- **Robot trajectory data**

* BEGIN *

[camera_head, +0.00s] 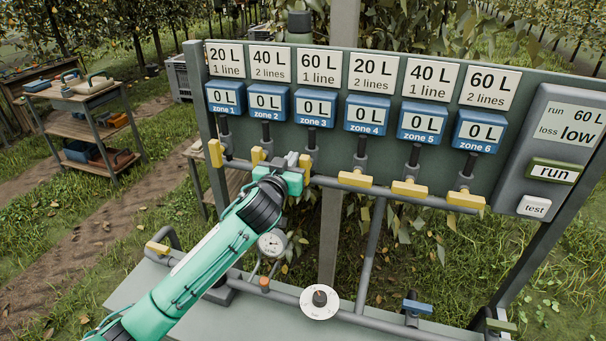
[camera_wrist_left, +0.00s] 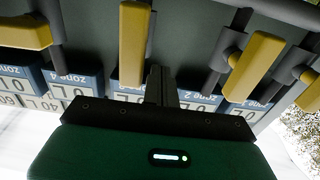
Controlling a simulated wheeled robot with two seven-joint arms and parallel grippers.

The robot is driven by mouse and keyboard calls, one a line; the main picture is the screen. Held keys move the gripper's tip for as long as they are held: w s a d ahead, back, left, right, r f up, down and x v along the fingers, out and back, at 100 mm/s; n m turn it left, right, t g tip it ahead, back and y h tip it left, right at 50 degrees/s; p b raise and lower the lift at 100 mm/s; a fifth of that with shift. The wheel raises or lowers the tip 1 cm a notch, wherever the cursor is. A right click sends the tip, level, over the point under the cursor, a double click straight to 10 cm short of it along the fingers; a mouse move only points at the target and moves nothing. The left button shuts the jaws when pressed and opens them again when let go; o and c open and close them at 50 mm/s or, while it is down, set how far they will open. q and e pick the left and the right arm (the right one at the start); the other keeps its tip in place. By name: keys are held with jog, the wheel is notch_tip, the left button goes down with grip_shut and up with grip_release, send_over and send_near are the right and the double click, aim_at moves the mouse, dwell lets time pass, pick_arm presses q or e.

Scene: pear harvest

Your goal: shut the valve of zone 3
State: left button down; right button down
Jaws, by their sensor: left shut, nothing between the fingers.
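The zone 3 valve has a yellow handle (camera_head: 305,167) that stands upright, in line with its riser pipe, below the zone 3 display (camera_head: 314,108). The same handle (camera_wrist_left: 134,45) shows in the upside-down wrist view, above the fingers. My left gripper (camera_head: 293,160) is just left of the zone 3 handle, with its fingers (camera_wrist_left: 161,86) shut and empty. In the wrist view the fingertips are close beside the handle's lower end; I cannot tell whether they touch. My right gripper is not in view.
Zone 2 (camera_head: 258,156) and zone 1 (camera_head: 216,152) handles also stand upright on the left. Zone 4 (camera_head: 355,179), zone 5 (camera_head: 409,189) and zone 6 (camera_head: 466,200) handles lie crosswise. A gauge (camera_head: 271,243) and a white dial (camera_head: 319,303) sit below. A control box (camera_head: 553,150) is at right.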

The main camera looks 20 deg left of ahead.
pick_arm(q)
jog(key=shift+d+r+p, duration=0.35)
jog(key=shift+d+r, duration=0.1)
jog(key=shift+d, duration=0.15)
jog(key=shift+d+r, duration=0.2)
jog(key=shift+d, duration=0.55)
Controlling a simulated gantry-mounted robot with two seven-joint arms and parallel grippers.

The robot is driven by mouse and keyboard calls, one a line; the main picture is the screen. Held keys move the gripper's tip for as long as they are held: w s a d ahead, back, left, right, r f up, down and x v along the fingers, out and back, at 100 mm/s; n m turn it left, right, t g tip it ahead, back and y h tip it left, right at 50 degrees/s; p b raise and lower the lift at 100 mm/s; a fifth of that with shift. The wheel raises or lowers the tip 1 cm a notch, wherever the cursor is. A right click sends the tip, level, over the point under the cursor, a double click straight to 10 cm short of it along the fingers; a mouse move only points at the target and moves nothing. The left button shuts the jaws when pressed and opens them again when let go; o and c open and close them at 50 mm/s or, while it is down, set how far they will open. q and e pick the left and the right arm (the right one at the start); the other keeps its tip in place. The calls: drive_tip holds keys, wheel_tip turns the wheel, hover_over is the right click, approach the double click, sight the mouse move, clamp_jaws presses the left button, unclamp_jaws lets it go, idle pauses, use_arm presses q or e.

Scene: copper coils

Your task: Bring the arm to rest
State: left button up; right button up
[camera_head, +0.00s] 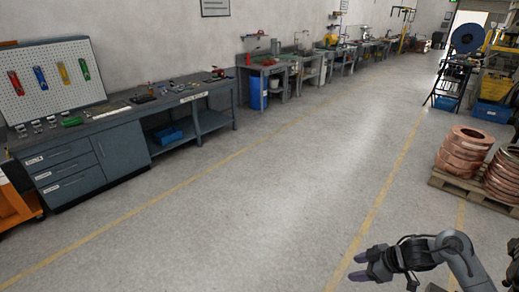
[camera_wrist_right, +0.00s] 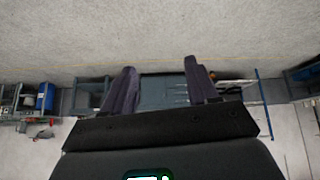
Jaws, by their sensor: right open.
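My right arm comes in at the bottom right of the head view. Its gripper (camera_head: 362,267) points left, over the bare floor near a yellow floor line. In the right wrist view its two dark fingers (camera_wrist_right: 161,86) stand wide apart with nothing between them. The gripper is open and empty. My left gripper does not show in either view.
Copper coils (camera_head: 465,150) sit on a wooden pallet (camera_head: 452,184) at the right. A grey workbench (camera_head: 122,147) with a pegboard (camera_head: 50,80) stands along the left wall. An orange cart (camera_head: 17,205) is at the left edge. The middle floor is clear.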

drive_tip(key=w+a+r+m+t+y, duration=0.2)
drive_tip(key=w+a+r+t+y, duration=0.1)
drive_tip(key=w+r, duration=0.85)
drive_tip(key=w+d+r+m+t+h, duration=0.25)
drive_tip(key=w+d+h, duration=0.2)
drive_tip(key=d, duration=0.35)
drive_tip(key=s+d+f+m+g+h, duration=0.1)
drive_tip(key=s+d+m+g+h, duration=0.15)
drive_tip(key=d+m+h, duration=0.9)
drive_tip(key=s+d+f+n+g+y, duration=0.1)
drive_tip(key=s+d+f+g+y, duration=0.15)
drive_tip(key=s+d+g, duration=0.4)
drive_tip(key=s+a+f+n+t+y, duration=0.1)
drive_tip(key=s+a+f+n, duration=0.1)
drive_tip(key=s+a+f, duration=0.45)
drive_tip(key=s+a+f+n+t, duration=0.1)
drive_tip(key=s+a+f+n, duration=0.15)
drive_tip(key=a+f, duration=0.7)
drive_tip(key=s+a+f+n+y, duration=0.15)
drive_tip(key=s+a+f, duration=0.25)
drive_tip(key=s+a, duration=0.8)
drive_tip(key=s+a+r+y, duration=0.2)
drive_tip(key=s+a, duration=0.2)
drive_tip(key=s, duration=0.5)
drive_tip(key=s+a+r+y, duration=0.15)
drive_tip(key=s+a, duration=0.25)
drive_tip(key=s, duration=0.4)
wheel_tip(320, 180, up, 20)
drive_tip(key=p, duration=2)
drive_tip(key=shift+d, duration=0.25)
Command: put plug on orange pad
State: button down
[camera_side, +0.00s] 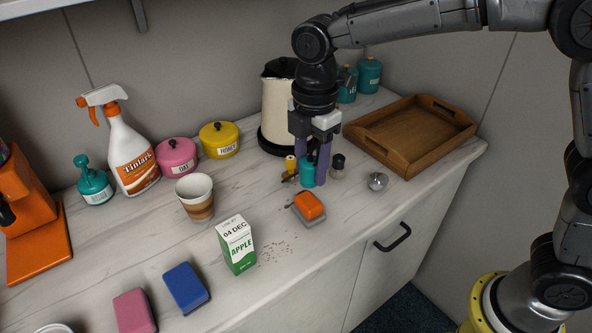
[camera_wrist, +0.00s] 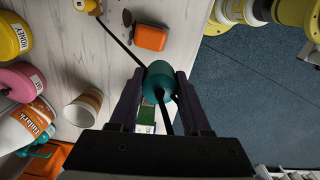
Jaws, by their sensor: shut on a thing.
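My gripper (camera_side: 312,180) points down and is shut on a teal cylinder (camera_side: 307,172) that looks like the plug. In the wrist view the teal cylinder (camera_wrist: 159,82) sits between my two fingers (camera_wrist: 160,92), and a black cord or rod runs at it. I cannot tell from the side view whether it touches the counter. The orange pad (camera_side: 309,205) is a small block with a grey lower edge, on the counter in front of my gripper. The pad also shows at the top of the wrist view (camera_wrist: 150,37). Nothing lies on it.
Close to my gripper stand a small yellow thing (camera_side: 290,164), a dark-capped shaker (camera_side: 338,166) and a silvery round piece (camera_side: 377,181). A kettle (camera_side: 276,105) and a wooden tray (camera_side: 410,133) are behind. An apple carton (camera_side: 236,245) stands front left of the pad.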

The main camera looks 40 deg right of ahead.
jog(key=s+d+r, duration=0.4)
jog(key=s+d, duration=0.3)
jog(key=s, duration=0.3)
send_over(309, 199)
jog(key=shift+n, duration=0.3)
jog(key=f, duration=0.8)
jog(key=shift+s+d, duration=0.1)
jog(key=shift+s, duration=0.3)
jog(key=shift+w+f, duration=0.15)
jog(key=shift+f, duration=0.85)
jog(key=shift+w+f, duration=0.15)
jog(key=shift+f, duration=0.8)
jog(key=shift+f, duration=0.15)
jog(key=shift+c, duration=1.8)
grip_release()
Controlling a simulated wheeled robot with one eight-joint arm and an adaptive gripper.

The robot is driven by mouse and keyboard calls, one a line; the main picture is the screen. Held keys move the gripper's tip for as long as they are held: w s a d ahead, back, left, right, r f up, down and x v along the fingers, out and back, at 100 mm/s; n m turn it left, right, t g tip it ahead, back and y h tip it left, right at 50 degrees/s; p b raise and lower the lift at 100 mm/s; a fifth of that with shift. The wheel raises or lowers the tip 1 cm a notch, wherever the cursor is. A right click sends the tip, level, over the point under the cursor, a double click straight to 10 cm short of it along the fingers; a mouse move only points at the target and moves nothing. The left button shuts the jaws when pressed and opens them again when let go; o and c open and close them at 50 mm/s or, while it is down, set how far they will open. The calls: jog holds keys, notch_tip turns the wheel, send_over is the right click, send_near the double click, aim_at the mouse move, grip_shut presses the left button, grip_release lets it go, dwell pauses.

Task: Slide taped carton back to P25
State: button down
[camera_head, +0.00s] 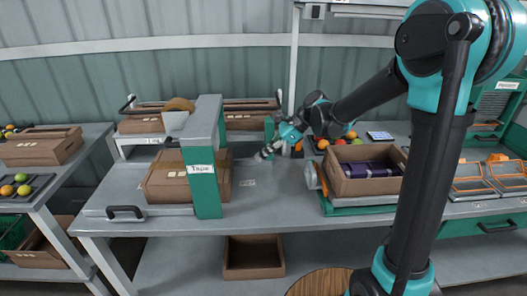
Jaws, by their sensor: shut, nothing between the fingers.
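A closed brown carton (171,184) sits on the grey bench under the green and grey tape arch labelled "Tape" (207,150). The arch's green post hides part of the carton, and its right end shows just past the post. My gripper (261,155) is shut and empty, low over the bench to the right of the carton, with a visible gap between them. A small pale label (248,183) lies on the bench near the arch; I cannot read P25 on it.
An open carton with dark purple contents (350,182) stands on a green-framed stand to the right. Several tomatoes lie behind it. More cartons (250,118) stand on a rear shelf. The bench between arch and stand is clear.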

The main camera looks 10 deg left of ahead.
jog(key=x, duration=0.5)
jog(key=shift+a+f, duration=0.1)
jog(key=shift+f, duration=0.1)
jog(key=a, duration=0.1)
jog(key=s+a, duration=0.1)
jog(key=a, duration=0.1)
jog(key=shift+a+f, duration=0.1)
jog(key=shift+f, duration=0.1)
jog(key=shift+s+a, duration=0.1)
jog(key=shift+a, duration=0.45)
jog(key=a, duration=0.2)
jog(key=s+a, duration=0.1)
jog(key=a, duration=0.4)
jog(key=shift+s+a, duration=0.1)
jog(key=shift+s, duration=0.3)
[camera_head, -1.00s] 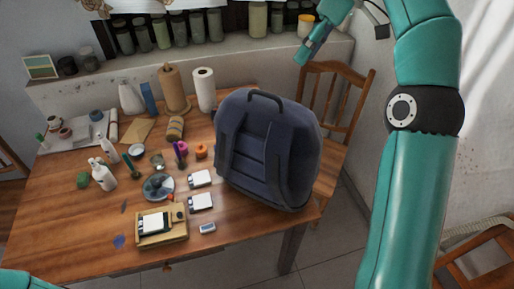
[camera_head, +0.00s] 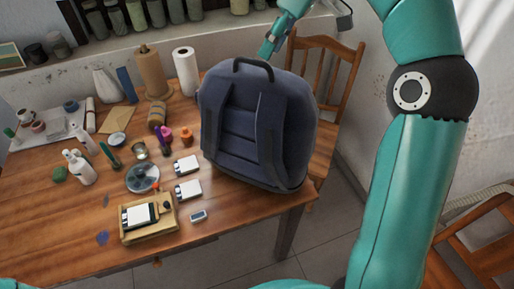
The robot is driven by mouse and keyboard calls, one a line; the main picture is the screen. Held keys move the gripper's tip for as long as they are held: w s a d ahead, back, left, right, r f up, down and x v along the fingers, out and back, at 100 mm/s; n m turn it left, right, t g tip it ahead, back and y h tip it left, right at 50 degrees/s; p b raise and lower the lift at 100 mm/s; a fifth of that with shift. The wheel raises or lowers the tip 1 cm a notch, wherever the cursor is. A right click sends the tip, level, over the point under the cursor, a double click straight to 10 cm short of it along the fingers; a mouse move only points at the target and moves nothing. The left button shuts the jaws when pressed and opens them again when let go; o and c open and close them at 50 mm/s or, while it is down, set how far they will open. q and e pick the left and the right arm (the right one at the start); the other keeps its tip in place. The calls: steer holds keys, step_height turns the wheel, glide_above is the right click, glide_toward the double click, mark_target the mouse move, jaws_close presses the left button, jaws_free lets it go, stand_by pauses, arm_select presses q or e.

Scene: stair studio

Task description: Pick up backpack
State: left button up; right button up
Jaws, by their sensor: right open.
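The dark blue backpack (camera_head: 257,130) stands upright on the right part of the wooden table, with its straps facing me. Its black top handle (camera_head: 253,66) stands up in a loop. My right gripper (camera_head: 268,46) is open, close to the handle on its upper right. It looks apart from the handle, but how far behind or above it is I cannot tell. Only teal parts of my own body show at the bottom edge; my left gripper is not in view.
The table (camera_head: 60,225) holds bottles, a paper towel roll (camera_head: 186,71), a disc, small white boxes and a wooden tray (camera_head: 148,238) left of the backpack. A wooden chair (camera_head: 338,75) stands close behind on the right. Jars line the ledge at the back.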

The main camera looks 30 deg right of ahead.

* END *

- **Task to complete**
Begin with the line that has "Scene: pear harvest" in the listing above and end after the line that has "Controlling a simulated gantry-mounted"; output those lines exactly.

- **Exercise answer**
Scene: pear harvest

Your goal: shut the valve of zone 3
State: left button down; right button down
Jaws, by their sensor: left shut, nothing between the fingers.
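The zone 3 valve has a yellow handle (camera_head: 305,167) that stands upright, in line with its riser pipe, below the zone 3 display (camera_head: 314,108). The same handle (camera_wrist_left: 134,45) shows in the upside-down wrist view, above the fingers. My left gripper (camera_head: 293,160) is just left of the zone 3 handle, with its fingers (camera_wrist_left: 161,86) shut and empty. In the wrist view the fingertips are close beside the handle's lower end; I cannot tell whether they touch. My right gripper is not in view.
Zone 2 (camera_head: 258,156) and zone 1 (camera_head: 216,152) handles also stand upright on the left. Zone 4 (camera_head: 355,179), zone 5 (camera_head: 409,189) and zone 6 (camera_head: 466,200) handles lie crosswise. A gauge (camera_head: 271,243) and a white dial (camera_head: 319,303) sit below. A control box (camera_head: 553,150) is at right.

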The main camera looks 20 deg left of ahead.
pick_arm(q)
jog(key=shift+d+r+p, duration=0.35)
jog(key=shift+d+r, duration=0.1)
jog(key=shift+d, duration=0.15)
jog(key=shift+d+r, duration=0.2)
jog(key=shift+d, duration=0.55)
Controlling a simulated gantry-mounted robot with two seven-joint arms and parallel grippers.

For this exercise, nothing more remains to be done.